Release Date: July, 2004 [EBook #6026] [Yes, we are more than one
year ahead of schedule] [This file was first posted on October 21, 2002]
Edition: 10
Language: English
Character set encoding: ASCII

This etext was produced by Gardner Buchanan

CHRONICLES OF CANADA Edited by George M. Wrong and H. H.
Langton In thirty-two volumes
Volume 8
THE GREAT FORTRESS A Chronicle of Louisbourg 1720-1760

Louisbourg was no mere isolated stronghold which could be lost or
won without affecting the wider issues of oversea dominion. On the
contrary, it was a necessary link in the chain of waterside posts which
connected France with America by way of the Atlantic, the St
Lawrence, the Great Lakes, and the Mississippi. But since the chain
itself and all its other links, and even the peculiar relation of
Louisbourg to the Acadians and the Conquest, have been fully
described elsewhere in the Chronicles of Canada, the present volume
only tries to tell the purely individual tale. Strange to say, this tale
seems never to have been told before; at least, not as one continuous
whole. Of course, each siege has been described, over and over again,
in many special monographs as well as in countless books about
Canadian history. But nobody seems to have written any separate work
on Louisbourg showing causes, crises, and results, all together, in the
light of the complete naval and military proof. So perhaps the following

short account may really be the first attempt to tell the tale of
Louisbourg from the foundation to the fall.
W. W.
59 GRANDE ALLEE, QUEBEC, 2nd January 1915.
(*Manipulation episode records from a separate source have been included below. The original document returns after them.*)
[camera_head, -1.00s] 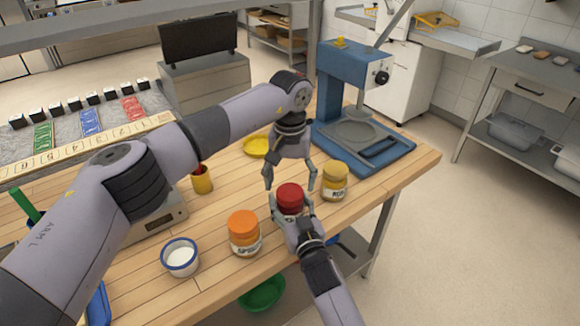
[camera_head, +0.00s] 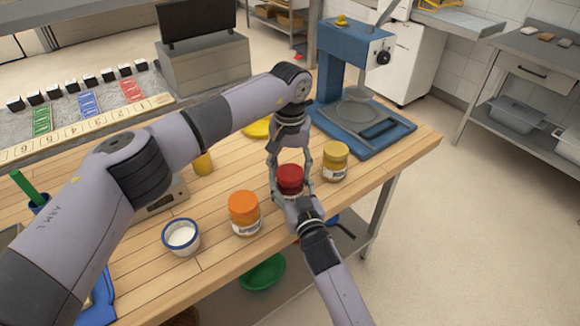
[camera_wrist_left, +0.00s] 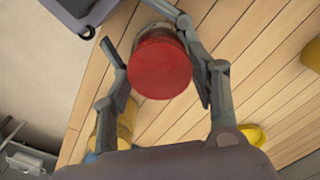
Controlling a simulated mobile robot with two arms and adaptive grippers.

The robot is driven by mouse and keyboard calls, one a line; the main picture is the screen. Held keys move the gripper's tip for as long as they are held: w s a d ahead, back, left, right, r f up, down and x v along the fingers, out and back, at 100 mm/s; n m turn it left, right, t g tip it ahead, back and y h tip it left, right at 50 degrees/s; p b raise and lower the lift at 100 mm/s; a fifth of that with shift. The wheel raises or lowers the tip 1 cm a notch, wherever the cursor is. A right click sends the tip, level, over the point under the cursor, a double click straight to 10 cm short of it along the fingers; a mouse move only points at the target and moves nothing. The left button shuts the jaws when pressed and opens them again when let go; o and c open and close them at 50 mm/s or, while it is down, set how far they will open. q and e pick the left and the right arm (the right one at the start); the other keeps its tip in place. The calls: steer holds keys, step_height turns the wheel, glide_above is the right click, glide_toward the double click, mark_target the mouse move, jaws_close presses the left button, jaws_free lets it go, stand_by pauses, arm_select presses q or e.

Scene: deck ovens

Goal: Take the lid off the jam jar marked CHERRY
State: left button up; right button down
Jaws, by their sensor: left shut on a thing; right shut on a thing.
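A jam jar with a red lid (camera_head: 290,175) stands near the front edge of the wooden counter. The red lid also shows in the left wrist view (camera_wrist_left: 160,65). My left gripper (camera_head: 290,184) reaches down from above, its fingers shut on the lid from two sides. My right gripper (camera_head: 293,197) comes in from the front, low down, and is shut on the jar's body. It hides most of the jar and its label. A jar with an orange lid (camera_head: 243,207) stands to the left, and one with a yellow lid (camera_head: 335,154) to the right. Their labels are too small to read surely.
A white bowl with a blue rim (camera_head: 181,237) stands at the front left. A blue press (camera_head: 345,75) stands at the back right, behind the jars. A yellow dish (camera_head: 257,129) lies behind my left gripper. A green bowl (camera_head: 262,272) is below the counter.

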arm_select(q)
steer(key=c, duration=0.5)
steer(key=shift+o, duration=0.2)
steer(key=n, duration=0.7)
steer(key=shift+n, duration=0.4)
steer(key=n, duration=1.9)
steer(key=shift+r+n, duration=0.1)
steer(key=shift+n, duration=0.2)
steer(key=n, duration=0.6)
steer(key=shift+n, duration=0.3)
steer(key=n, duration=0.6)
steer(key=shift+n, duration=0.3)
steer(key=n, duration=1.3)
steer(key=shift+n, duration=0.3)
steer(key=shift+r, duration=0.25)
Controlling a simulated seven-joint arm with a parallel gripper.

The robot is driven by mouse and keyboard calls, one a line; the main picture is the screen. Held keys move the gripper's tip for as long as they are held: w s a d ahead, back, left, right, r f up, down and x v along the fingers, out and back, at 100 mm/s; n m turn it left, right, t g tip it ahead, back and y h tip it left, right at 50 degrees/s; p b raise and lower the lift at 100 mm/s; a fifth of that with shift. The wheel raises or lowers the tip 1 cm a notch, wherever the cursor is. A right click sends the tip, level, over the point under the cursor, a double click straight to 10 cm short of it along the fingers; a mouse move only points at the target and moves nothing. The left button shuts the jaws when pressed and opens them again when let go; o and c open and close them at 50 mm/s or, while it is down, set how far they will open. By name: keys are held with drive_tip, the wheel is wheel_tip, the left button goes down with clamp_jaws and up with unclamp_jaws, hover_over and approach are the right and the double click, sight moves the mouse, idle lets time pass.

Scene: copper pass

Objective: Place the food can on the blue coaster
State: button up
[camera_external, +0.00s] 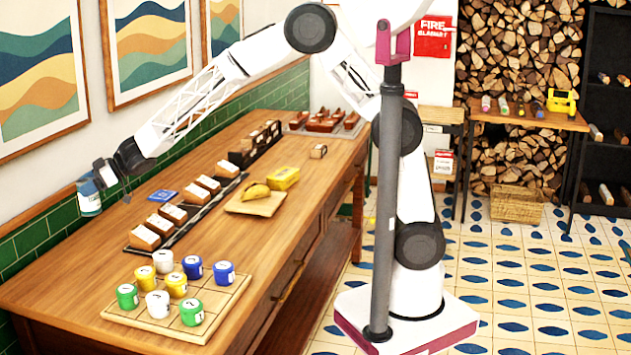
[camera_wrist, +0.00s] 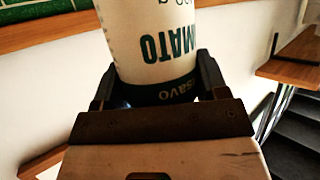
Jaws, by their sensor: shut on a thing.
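The food can (camera_external: 89,198) is white with a dark blue-green band. It hangs at the far left of the outside view, in front of the green tiled wall and apart from the counter top. My gripper (camera_external: 100,177) is shut on it. In the wrist view the can (camera_wrist: 150,40) stands between both fingers of my gripper (camera_wrist: 155,85), its "TOMATO" lettering upside down. The blue coaster (camera_external: 162,196) lies flat on the wooden counter, to the right of the can, with nothing on it.
A row of packets on a dark tray (camera_external: 192,214) lies right of the coaster. A wooden board (camera_external: 137,315) with several coloured cups is at the front. A board with a taco (camera_external: 258,205) and a yellow box (camera_external: 283,178) lie farther right. Bare counter (camera_external: 75,262) surrounds the front left.

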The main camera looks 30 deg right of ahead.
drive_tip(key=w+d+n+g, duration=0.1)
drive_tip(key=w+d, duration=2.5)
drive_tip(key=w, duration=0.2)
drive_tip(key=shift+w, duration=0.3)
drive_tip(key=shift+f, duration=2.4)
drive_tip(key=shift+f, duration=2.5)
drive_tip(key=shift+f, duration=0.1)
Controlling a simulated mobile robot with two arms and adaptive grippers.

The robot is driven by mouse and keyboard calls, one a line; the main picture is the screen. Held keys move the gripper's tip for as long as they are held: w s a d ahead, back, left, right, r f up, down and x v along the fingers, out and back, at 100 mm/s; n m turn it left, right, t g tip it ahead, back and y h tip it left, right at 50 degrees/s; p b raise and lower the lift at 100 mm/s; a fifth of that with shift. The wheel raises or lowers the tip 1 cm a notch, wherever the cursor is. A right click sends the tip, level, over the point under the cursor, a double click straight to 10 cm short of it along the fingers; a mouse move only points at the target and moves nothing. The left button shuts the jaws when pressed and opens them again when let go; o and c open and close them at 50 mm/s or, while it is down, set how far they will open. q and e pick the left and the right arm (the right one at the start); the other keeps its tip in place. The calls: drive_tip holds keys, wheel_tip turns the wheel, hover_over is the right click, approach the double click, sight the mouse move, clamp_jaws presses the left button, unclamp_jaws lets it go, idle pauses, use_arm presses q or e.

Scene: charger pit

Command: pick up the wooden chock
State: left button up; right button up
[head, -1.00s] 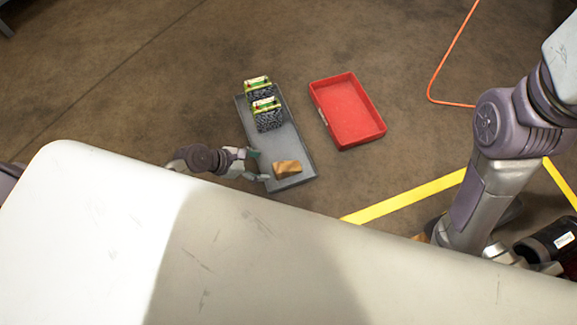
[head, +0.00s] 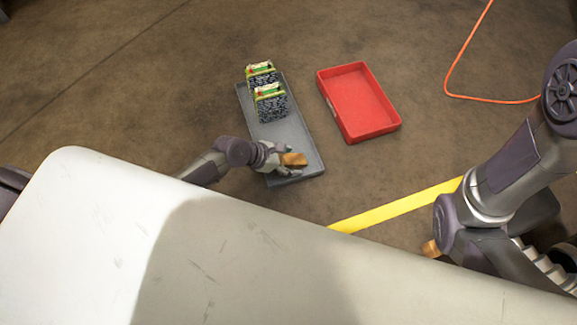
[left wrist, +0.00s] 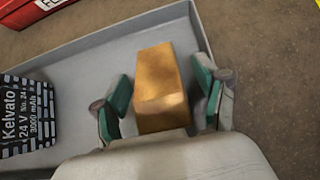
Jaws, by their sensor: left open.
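The wooden chock (head: 294,160) is an orange-brown block lying at the near end of the grey tray (head: 307,152). In the left wrist view the chock (left wrist: 158,88) sits between the two green-padded fingers of my left gripper (left wrist: 160,107). The fingers are open, one on each side, with small gaps showing. In the head view my left gripper (head: 280,158) is at the chock's left end and covers part of it. My right arm is at the right of the head view; its gripper cannot be made out.
Two batteries stand at the tray's far end; the nearer battery (head: 270,103) shows its label in the left wrist view (left wrist: 27,117). A red bin (head: 358,102) is right of the tray. An orange cable (head: 462,92) and yellow floor line (head: 395,208) lie further right.

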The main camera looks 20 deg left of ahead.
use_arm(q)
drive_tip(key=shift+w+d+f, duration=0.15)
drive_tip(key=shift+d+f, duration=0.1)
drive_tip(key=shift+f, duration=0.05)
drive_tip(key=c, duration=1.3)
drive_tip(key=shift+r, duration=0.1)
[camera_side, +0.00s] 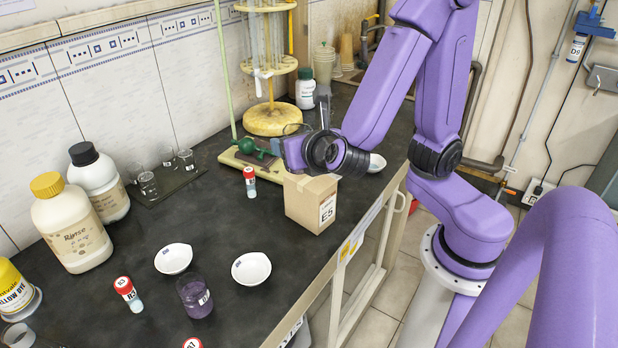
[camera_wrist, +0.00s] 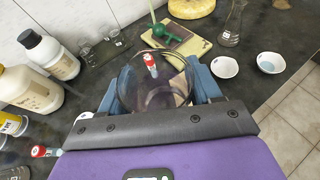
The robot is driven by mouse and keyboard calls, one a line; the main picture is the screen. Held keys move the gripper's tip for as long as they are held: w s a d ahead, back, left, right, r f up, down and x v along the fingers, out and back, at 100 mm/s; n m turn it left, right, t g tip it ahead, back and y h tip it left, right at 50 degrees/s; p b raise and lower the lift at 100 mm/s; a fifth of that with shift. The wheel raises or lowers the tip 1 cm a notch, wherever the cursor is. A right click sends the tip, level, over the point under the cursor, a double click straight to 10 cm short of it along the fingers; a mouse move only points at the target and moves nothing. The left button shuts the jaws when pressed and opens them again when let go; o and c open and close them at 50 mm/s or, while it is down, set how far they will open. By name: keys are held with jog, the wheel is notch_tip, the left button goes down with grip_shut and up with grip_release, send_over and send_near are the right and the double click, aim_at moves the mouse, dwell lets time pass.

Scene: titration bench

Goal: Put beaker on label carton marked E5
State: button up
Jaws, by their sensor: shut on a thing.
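My gripper (camera_side: 292,152) is shut on a clear glass beaker (camera_side: 296,130), which is partly hidden by my wrist in the side view. In the wrist view the beaker (camera_wrist: 155,90) sits between the two blue-grey fingers, and a red-capped vial shows through it. The cardboard carton (camera_side: 311,204) marked E5 stands on the dark bench near its right edge. My gripper and the beaker are over the carton's top in the side picture. I cannot tell whether the beaker touches it. The carton is not clearly visible in the wrist view.
A red-capped vial (camera_side: 250,182) stands left of the carton. A burette stand (camera_side: 258,160) is behind. Large bottles (camera_side: 72,225) stand left. Bare bench lies left of the carton.

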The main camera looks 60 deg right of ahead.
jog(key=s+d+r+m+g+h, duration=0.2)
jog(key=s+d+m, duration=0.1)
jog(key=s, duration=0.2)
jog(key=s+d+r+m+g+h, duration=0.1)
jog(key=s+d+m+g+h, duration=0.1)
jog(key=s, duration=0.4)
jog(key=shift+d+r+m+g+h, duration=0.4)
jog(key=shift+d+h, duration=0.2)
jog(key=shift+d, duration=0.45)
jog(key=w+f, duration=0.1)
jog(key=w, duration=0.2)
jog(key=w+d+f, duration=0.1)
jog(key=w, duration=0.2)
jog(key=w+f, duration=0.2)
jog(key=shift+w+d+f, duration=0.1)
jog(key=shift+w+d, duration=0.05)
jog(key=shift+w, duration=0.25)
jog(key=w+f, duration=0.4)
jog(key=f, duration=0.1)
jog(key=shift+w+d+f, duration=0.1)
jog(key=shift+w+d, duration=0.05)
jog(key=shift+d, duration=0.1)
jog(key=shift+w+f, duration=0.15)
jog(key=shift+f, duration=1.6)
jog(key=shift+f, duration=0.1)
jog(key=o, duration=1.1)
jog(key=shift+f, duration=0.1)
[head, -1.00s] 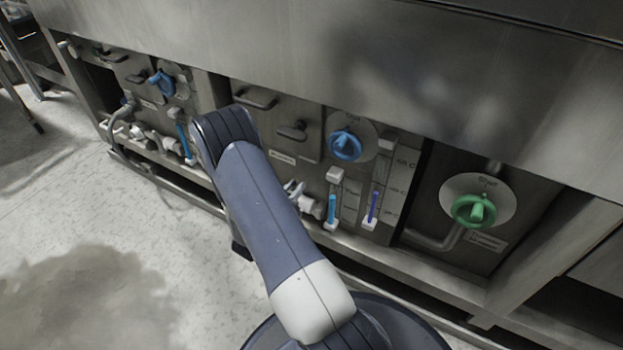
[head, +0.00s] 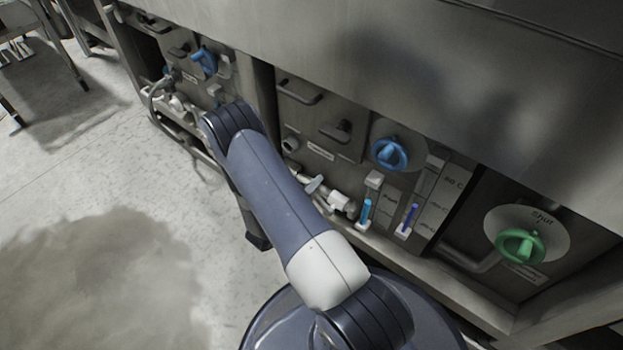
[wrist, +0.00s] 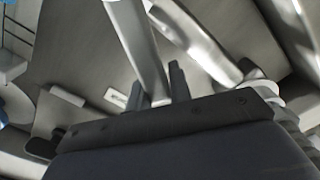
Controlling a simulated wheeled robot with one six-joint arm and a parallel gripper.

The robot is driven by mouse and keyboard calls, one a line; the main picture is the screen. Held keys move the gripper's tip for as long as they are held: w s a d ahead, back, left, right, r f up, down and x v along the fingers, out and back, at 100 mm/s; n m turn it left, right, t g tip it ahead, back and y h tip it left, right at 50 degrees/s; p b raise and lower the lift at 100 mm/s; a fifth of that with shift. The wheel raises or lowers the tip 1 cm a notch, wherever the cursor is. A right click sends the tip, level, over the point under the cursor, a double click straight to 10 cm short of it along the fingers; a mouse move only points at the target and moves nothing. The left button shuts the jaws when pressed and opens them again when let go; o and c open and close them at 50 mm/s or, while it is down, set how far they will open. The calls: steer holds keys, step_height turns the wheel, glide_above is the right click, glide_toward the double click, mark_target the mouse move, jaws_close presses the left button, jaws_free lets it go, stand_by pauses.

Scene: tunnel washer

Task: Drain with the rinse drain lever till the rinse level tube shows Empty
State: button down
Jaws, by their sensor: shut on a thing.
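In the wrist view my gripper (wrist: 158,84) has its two dark fingers shut around the end of a grey metal bar (wrist: 137,45), which looks like a drain lever; no label on it is readable. In the head view my forearm hides the gripper. A small grey lever (head: 314,185) on a white valve (head: 341,203) shows just right of my forearm, low on the middle panel. The likely rinse level tube (head: 366,210) stands right of that valve, with light blue liquid in its lower part. Its marks are too small to read surely.
A second tube with darker blue (head: 409,216) stands beside it. Above is a blue knob (head: 389,154); a green knob (head: 520,246) is at right. A similar panel with another blue knob (head: 205,61) is at left. A dark patch (head: 95,285) covers open floor.

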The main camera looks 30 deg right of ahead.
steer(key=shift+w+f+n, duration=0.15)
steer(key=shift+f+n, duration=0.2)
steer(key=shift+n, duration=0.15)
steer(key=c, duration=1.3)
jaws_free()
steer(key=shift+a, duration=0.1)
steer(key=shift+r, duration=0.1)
The fortress of Louisbourg arose not from victory but from defeat; not
from military strength but from naval weakness; not from a new,
adventurous spirit of attack, but from a half-despairing hope of keeping
one last foothold by the sea. It was not begun till after the fortunes of
Louis XIV had reached their lowest ebb at the Treaty of Utrecht in
1713. It lived a precarious life of only forty years, from 1720 to 1760.
And nothing but bare ruins were left to mark its grave when it finally
passed, unheeded and unnamed, into the vast dominions of the
conquering British at the Peace of Paris in 1763.
The Treaty of Utrecht narrowed the whole French sea-coast of America
down to the single island of Cape Breton. Here, after seven years of
official hesitation and maritime exhaustion, Louisbourg was founded to
guard the only harbour the French thought they had a chance of holding.
A medal was struck to celebrate this last attempt to keep the one
remaining seaway open between Old France and New. Its legend ran
thus: Ludovicoburgum Fundatum et Munitum, M.DCC.XX
('Louisbourg Founded and Fortified, 1720'). Its obverse bore the profile
of the young Louis XV, whose statesmen hoped they had now
established a French Gibraltar in America, where French fleets and
forts would command the straits leading into the St Lawrence and
threaten the coast of New England, in much the same way as British
fleets and forts commanded the entrance to the Mediterranean and
threatened the coasts of France and Spain. This hope seemed flattering
enough in time of peace; but it vanished at each recurrent shock of war,
because the Atlantic then became a hostile desert for the French, while

it still remained a friendly highway for the British.
The first French settlers in Louisbourg came over from Newfoundland,
which had been given up to the British by the treaty.